Exercise details: Copy each line that holds "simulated".

Given information:
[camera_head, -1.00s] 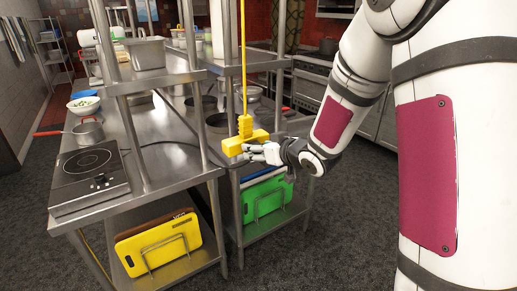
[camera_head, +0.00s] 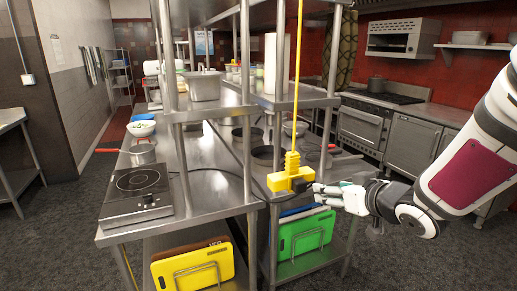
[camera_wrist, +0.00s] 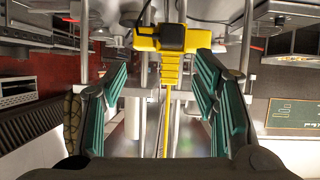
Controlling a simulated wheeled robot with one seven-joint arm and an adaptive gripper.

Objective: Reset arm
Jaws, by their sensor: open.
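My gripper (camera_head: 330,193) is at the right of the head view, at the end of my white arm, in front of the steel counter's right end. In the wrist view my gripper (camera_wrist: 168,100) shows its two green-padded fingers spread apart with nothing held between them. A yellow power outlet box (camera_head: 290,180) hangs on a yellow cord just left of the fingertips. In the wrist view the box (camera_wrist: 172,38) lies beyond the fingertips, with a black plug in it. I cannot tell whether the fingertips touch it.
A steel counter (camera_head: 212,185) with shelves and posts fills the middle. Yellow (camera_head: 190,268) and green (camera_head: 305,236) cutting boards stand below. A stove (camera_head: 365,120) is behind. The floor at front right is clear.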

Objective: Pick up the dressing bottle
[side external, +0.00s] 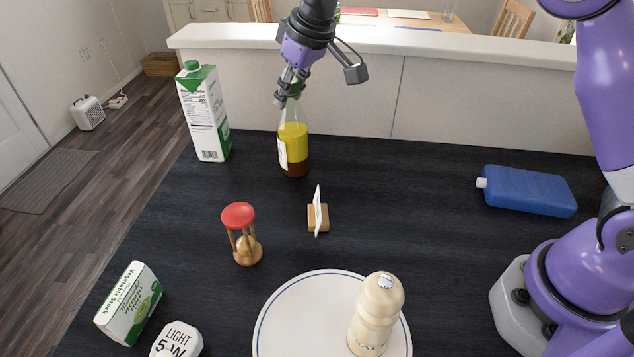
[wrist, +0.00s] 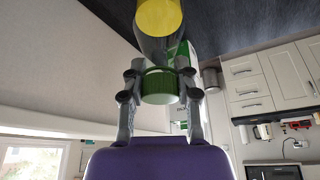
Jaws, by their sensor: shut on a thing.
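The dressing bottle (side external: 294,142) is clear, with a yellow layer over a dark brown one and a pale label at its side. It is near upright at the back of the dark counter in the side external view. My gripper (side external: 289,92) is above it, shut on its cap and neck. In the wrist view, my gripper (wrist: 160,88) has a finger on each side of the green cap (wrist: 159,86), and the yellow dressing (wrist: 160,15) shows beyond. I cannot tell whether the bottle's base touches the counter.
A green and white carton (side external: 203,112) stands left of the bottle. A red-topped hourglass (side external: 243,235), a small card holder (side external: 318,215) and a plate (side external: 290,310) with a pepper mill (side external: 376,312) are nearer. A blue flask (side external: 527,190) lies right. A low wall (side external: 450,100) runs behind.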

...

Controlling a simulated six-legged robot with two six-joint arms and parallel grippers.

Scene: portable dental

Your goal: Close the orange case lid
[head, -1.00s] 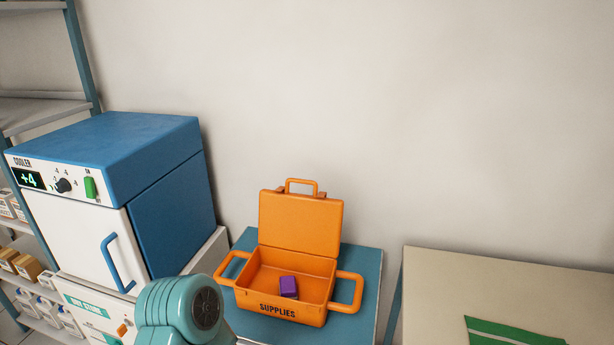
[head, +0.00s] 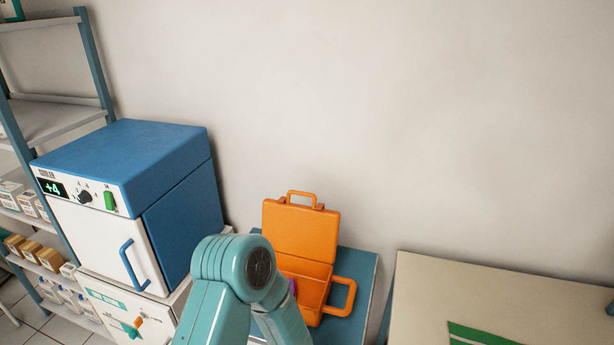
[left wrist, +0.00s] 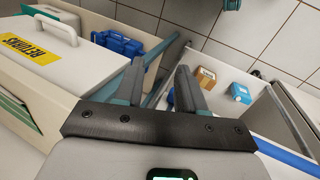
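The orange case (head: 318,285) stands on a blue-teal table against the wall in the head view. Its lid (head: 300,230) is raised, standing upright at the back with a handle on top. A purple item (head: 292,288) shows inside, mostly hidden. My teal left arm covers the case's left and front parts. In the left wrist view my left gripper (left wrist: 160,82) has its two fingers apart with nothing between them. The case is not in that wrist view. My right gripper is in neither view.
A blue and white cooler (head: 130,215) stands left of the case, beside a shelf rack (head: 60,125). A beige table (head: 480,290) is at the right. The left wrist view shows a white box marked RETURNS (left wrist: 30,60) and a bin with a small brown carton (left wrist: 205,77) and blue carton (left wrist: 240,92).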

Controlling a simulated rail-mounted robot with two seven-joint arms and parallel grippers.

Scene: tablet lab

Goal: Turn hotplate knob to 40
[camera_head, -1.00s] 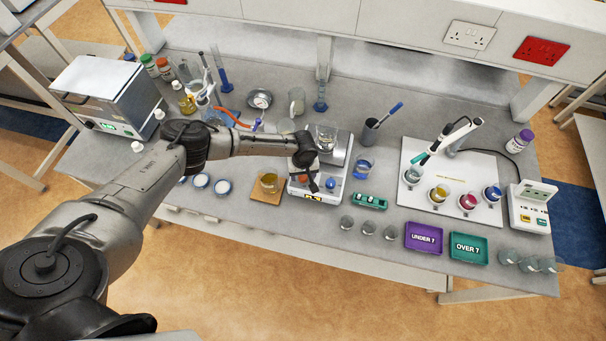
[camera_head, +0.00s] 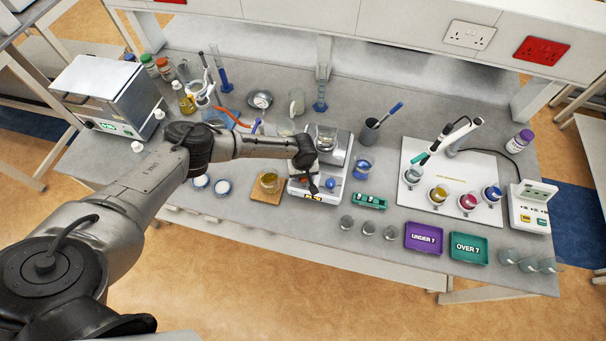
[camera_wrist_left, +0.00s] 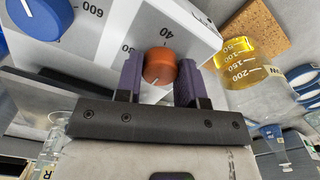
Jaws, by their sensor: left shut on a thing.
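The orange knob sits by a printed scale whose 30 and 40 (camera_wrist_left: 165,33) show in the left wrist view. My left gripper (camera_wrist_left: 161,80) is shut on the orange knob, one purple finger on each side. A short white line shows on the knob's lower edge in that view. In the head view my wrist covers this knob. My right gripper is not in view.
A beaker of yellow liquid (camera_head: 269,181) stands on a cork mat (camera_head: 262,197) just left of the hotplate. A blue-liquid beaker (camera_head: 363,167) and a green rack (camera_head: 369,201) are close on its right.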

Result below:
Controlling a simulated wheeled robot with one seven-joint arm and an adaptive gripper.
Controlling a simulated six-legged robot with two six-joint arms and parallel grippers.
Controlling a simulated rail-mounted robot with two seven-joint arms and parallel grippers.

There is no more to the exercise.